Catholic novels are still being written, but they seem somehow different from the classics of the genre. More than forty years ago David Lodge, an English novelist and critic explained why: “I don’t think that one can talk of the Catholic novel in quite such sharply-defined terms any more, partly because Catholicism itself has become a much more confused—and confusing—faith, more difficult to define, mainly in the last ten or fifteen years as a result of Pope [End Page 130] John and the Vatican Council. The Church no longer presents that sort of monolithic, unified, uniform view of life which it once did.”2

In fact, Lodge himself, one of the most interesting Catholic novelists in England today, has enriched and expanded the possibilities of Catholic fiction by demonstrating that comedy, wit, and satire are legitimate modes for expressing serious religious themes—especially as they pertain to recent developments in Catholicism.

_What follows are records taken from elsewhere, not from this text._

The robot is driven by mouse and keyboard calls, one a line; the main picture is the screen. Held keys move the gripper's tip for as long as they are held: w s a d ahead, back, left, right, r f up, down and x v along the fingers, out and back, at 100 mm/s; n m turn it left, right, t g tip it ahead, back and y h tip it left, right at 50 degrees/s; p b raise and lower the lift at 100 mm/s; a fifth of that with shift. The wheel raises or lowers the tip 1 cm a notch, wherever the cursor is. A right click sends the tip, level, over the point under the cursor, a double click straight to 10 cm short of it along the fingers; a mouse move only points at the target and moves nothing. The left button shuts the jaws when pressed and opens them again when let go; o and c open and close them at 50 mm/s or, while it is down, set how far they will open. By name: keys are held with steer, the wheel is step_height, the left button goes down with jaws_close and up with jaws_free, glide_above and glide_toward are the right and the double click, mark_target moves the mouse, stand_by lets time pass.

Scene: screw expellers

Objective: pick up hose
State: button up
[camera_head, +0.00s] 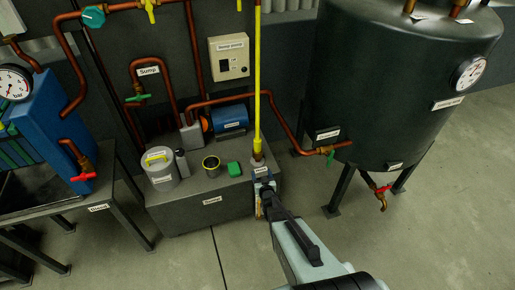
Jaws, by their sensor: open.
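No thing here is surely a hose. A long, straight yellow pole-like piece (257,85) stands upright at the right end of the sump; I cannot tell whether it is the hose. Its lower end meets a small pale labelled piece (259,170) at the sump's top edge. My gripper (264,186) is at the sump's front right corner, just below that piece. It is open, seen from behind and small. A brownish bit shows beside the fingers, too small to make out. Whether the fingers touch anything cannot be told.
The grey sump (200,212) carries a lidded can (160,175), a dark bottle (183,164), a dark yellow-rimmed cup (212,167), a green block (234,169) and a blue motor (231,120). A copper pipe (284,123) runs to the large dark tank (385,85). Floor (450,225) is clear at right.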

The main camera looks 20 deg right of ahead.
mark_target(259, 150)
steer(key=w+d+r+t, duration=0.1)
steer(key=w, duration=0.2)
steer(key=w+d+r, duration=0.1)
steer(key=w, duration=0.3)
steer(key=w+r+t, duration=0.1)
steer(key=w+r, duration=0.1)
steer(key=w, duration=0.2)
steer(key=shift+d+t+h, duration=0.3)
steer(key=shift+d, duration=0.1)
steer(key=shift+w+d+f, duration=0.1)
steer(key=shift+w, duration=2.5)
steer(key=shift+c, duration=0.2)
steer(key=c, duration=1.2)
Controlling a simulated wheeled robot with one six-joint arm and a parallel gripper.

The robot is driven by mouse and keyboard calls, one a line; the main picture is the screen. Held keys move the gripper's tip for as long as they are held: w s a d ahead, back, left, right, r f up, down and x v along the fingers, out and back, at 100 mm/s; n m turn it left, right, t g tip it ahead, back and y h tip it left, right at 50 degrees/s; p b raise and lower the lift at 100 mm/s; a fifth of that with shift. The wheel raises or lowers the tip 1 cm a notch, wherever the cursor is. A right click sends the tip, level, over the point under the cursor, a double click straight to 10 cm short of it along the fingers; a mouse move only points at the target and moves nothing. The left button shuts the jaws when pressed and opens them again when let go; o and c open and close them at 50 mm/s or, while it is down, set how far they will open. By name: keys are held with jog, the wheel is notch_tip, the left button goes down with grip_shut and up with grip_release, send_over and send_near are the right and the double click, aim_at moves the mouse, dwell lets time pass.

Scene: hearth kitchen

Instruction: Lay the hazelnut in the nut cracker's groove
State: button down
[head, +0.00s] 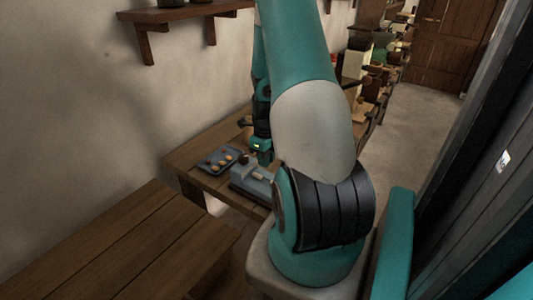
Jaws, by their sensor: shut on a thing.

Bernard Bergonzi provides an account of Lodge’s religious position in his 1999 essay, “A Conversation with David Lodge.”

Graham Greene, in his later years, after he had moved away from the tormented orthodoxy of his Catholic novels, defined himself as a “Catholic agnostic”; Lodge prefers to reverse the terms and call himself an “Agnostic Catholic.” He remains in the Church as a practising Catholic, though he is agnostic about the ultimate reality behind the symbolic languages of liturgy and scripture. He has abandoned much of the traditional Catholic world-view which he grew up with and expressed in The Picturegoers, now regarding it as over literal and anthropomorphic; at the same time, he insists that religious language is not empty of meaning. It is a perennial symbolic and speculative mode in which we articulate the contradictions and anxieties which are ineradicably part of the human condition. By traditional standards—perhaps those he would have upheld himself as a young man—Lodge acknowledges that he is probably a heretic; but he thinks that many theologians, including Catholic ones, would now hold similar attitudes.3

What makes Lodge’s fiction distinctive is that his Catholic characters are so ordinary. Whereas Waugh depicted aristocratic Catholics and Greene portrayed anguished sinners in exotic settings, Lodge’s Catholic characters are resolutely middle class; and their locales—London and Rummidge (Birmingham)—are about as far away from Greeneland as you can get. This very ordinariness is what [End Page 131] makes his novels so appealing to many readers. Yet some Catholics see more in them. Sociologist and priest Andrew Greeley says that Lodge’s “protagonists are often swept up by some kind of salvation—an imperfect and problematic salvation perhaps, but one in which there are not only grounds for hope but also powerful hints of grace.”4

One does not find in Lodge’s fiction the severe, moralizing critique of the secular world that characterized many earlier Catholic novels. His critical and discerning perspective is focused more on the Church. His gentle satire catches all of the ludicrous aspects of Catholic life but has an angry edge when directed at what he sees as pre–Vatican II Catholicism’s overly strict and rigid sexual morality, which has caused needless anguish to some Catholics and alienated others. For Lodge, sex is not so much an archetypal sin to be conquered as a delightful and comic part of life, although one that does require some restraint and discipline...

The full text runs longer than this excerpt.